2)         Dinamika Pantai.   Seorang naturalis Amerika Wiliam Beebe menulis ungkapan : “ Beach is the battle ground of shore.  Interaksi ekosistem lautan dan daratan disekitar pantai menyebabkan bentukan alami pantai terus menerus mengalami perubahan hingga mencapai kesetimbangan dinamis (dinamic equilibrium).  Wilayah pantai yang dinamis dalam pengelolaannya menuntut ketersediaan data yang mampu mengikuti kedinamisan wilayah ini, fenomena perubahan bentukan pantai tersebut dipengaruhi oleh aspek alam dan kegiatan manusia.   Dalam kegiatan penentuan garis pangkal,  fenomena dinamika pantai menjadi pertimbangan penting.  Hal tersebut sesuai dengan pasal 7 ayat 2 UNCLOS (United Nation Convention on the Law of the Sea) 1982 tentang garis pangkal lurus yaitu ”Untuk pantai dengan kondisi alam sangat tidak tetap, titik-titik tetap dapat dipilih yang paling jauh menjorok ke laut oleh Negara pantai tersebut”.   Garis pangkal merupakan pertemuan antara daratan dengan permukaan air rendah.   Dinamika pantai dapat mengakibatkan pergeseran garis pangkal baik secara alami maupun akibat perbuatan manusia.  Sebagai contoh, dinamika pantai yang terjadi karena proses sedimentasi dimodelkan oleh Brunn.   Pemantauan dinamika pantai dari pergeseran garis pantai dapat dilaksanakan secara terestris, fotogrametris dan penginderaan jauh.   Penentuan titik pangkal secara terestris memiliki keterbatasan dalam hal jangkauan pengamatan, metode fotogrametris memerlukan intepreter yang handal untuk membedakan kenampakan detail garis pangkal dan merupakan metode yang disarankan untuk dikembangkan karena informasi titik-titik pangkal yang diperoleh secara visual lebih jelas.   Untuk peta garis pangkal yang merupakan peta skala kecil dapat digunakan metode penginderaan jauh.  Selain itu, untuk keperluan pemantauan teknologi penginderaan jauh dapat memberikan informasi up to date, multitemporal dan kontinyu.   Terkait dengan penentuan kedudukan garis pangkal, penggunaan citra satelit Landsat ETM memiliki potensi untuk digunakan dalam penentuan batas laut[19].

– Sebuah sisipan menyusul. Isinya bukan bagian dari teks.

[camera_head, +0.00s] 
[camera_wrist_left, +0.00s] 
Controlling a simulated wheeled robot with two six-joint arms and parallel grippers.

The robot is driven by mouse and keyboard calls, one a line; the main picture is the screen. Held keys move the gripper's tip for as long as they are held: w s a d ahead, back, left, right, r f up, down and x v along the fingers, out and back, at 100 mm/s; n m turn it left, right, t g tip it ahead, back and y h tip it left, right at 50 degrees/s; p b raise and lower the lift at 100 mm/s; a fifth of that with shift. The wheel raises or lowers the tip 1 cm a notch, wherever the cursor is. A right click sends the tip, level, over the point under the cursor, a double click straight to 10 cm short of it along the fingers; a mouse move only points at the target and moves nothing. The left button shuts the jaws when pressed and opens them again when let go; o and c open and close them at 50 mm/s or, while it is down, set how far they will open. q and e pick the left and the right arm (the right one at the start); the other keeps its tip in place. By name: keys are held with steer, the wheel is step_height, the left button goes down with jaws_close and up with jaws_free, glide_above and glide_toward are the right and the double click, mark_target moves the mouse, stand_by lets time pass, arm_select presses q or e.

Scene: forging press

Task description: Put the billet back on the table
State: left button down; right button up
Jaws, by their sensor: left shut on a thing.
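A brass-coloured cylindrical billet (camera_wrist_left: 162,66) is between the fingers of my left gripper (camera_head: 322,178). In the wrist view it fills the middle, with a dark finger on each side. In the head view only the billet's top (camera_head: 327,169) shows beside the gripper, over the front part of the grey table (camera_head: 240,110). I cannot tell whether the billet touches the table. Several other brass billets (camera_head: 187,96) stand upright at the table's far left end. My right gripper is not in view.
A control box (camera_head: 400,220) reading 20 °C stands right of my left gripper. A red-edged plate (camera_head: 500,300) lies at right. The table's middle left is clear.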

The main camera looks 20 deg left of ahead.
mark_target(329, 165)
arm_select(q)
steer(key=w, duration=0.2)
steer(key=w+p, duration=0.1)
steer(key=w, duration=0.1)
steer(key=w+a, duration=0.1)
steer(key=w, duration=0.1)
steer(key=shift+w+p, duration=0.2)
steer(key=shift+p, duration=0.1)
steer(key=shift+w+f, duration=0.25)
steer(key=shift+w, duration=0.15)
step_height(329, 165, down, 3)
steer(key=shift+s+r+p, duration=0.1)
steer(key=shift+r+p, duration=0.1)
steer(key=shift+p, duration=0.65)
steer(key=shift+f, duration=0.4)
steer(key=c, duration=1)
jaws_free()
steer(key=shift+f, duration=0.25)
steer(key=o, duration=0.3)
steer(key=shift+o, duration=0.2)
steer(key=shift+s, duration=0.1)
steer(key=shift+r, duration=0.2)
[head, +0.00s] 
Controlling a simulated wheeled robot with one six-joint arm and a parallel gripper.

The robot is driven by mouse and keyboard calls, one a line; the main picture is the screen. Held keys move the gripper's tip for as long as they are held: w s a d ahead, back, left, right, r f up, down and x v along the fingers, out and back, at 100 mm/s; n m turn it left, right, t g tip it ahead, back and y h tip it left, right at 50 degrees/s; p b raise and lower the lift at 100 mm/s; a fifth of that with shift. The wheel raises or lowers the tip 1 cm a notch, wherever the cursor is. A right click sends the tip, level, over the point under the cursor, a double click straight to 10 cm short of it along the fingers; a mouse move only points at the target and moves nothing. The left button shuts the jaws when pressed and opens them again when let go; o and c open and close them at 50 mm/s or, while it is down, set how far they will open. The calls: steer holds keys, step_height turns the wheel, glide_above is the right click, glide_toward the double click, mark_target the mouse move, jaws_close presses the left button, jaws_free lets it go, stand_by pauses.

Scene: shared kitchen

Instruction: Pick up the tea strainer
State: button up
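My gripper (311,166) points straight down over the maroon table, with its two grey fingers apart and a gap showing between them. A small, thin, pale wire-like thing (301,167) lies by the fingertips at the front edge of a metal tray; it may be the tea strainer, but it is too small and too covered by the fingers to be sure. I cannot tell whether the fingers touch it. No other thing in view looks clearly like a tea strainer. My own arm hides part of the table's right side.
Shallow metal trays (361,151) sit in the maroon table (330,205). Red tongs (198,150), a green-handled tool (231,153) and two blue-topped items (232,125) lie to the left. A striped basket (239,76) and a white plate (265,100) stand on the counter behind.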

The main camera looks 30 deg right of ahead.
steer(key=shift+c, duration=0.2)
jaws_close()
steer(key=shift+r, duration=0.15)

3)         Teori Citra Digital.   Sekumpulan nilai piksel yang berupa digital number dalam bentuk fungsi (x,y), dimana f (x,y) adalah matriks yang mempunyai jumlah kolom x dan baris y.   Dalam teori ini, setiap citra digital mempunyai resolusi.   Resolusi terdiri dari beberapa jenis yaitu resolusi spasial, resolusi kecemerlangan, resolusi spektral dan resolusi temporal.   Resolusi temporal hanya dimiliki oleh citra digital dari satelit inderaja, yaitu menunjukkan interval waktu pengukuran atau pengambilan citra untuk daerah yang sama[20].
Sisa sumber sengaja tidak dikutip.